Problem: JAX can’t find GPU

jax._src.lib.xla_extension.XlaRuntimeError: CUDA not found

Solution: - Verify CUDA installation: nvcc --version - Reinstall JAX: pip install --upgrade jax[cuda12_cudnn] - Check CUDA_HOME: echo $CUDA_HOME

Problem: GPU out of memory

Solution: - Reduce batch_size: batch_size=64 instead of 256 - Reduce num_topics - Reduce vocabulary size - Process data in chunks

Problem: GPU slower than CPU (!?)

Solution: - GPU overhead for small datasets (< 10k docs) - GPU shines with 100k+ documents - Check GPU utilization (should be >80%) - Increase batch_size to improve utilization

Problem: Training hangs on GPU

Solution: - Timeout issue with GPU - Reduce batch_size or num_topics - Update JAX: pip install --upgrade jax - Check GPU memory: nvidia-smi

Best Practices

Development:

  • Start on CPU for quick iterations

  • Verify results make sense

  • Switch to GPU for final large-scale runs

Production:

  • Always use GPU for meaningful datasets (100k+ docs)

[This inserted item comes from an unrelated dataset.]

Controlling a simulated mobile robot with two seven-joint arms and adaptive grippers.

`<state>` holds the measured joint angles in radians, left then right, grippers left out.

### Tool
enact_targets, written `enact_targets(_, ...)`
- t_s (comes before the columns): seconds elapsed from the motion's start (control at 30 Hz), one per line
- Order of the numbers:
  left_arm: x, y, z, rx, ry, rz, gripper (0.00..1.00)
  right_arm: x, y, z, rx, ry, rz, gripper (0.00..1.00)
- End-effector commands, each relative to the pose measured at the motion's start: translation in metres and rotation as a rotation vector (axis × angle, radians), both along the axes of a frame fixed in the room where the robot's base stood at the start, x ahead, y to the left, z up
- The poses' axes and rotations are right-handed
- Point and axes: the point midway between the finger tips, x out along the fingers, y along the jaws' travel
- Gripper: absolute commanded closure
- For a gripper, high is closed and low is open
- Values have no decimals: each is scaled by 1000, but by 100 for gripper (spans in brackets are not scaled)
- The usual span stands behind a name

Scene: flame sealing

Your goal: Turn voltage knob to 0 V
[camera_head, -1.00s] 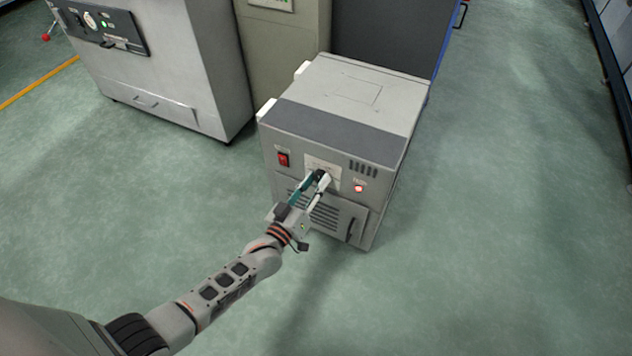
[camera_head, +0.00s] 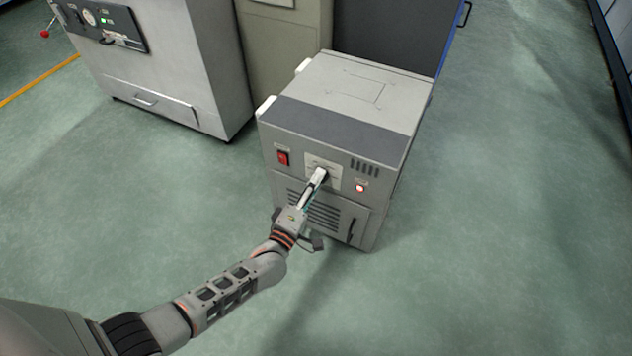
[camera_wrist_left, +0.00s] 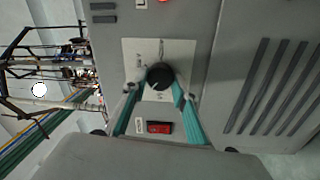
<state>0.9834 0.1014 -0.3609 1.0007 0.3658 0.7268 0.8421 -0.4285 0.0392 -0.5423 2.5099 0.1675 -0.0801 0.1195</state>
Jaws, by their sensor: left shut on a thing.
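The voltage knob (camera_wrist_left: 160,76) is a round black dial on a pale label plate (camera_wrist_left: 180,50) on the front of the grey power unit (camera_head: 345,115). In the left wrist view it sits between the two fingertips of my left gripper (camera_wrist_left: 160,88), which is shut on it from both sides. In the head view my left gripper (camera_head: 319,177) reaches the plate (camera_head: 331,166) and hides most of the knob. The scale marks on the plate are too small to read. My right gripper is not in view.
A red rocker switch (camera_head: 283,158) is left of the plate, and a lit red lamp (camera_head: 360,188) is to its right. Vent slots and a handle (camera_head: 351,229) are below. A larger grey cabinet (camera_head: 165,65) stands at the back left. The green floor around the unit is clear.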

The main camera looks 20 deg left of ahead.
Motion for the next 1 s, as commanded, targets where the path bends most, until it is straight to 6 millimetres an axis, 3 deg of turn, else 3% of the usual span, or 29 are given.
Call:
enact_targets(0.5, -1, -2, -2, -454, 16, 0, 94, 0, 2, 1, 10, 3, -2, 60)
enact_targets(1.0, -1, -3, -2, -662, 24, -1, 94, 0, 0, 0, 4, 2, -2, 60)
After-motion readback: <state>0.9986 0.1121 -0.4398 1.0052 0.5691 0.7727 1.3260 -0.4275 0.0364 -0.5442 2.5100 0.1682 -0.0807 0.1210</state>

  • Monitor GPU utilization

  • Use optimal batch size (64-512 depending on GPU memory)

Research reproducibility:

  • Document which GPU was used

  • Set random seed (results consistent across runs)

  • GPU results may slightly differ from CPU due to floating-point precision

Scaling to Large Datasets

With GPU, you can now handle:

  • 100k documents: ~10 minutes (vs hours on CPU)

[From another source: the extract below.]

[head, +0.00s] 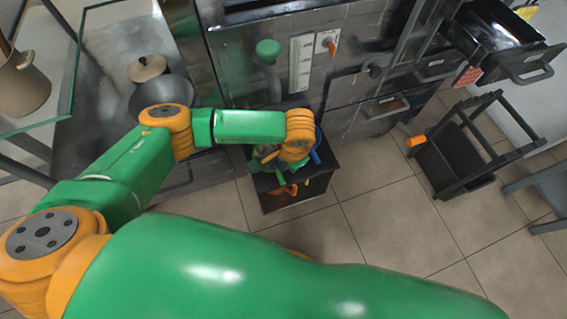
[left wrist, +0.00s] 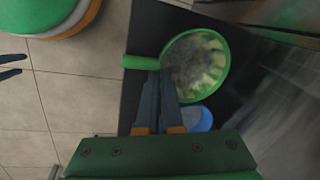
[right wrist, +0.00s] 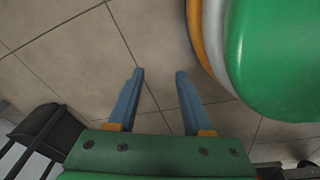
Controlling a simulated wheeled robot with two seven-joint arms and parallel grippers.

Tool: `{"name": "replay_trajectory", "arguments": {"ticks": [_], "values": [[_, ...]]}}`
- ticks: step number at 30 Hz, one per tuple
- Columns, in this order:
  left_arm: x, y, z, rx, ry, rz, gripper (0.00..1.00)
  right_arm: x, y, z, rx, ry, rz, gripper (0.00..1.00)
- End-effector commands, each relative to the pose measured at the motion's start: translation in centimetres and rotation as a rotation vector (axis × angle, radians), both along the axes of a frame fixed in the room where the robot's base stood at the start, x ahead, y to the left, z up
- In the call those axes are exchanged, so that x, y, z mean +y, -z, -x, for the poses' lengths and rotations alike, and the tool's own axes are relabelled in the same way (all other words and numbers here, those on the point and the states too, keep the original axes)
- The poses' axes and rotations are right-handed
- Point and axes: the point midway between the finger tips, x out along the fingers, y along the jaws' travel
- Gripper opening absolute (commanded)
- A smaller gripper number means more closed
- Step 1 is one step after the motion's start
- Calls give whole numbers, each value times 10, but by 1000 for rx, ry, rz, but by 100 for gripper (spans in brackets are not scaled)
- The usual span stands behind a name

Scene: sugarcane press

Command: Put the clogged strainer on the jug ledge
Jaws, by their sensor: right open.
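The strainer, with a green rim and brownish clogged mesh (left wrist: 195,65), shows in the left wrist view, its green handle (left wrist: 140,62) pointing left. My left gripper (left wrist: 160,73) has its fingers close together at the neck between handle and rim, shut on the strainer. It is over a dark stand top. A blue round thing (left wrist: 200,119), perhaps the jug, shows partly below the strainer; my gripper hides some of it. No ledge can be made out. My right gripper (right wrist: 159,72) is open and empty over the tiled floor.
The dark stand (head: 325,167) stands against the grey cabinet front (head: 345,85). A black trolley (head: 455,165) with an orange item is at right, below an open drawer (head: 500,45). A dark pan (head: 160,92) and pot are at left. Tiled floor between stand and trolley is clear.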

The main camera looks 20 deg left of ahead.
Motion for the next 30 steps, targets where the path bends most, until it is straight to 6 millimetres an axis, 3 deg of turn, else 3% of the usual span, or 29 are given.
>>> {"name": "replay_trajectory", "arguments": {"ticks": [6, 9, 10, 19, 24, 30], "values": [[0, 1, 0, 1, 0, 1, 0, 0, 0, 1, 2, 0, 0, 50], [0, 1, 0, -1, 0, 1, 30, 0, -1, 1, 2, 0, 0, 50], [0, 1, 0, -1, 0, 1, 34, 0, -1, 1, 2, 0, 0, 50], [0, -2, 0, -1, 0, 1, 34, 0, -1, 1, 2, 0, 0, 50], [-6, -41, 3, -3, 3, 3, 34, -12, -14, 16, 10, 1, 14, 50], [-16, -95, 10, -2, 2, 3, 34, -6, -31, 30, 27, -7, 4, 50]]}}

  • 500k documents: ~50 minutes

  • 1M documents: ~2 hours

Example:

# Large dataset
num_docs, num_words = 500_000, 100_000

# GPU can handle this
model = PF(
    counts=counts,
    vocab=vocab,
    num_topics=50,
    batch_size=1024  # Can use large batch on GPU
)

# Train efficiently
params = model.train_step(
    num_steps=200,
    lr=0.01,
)

# Takes ~1 hour instead of whole day

Next Steps

Key Takeaway

GPU acceleration requires zero code changes—just enable it!

Once enabled, training automatically uses GPU for massive speedups.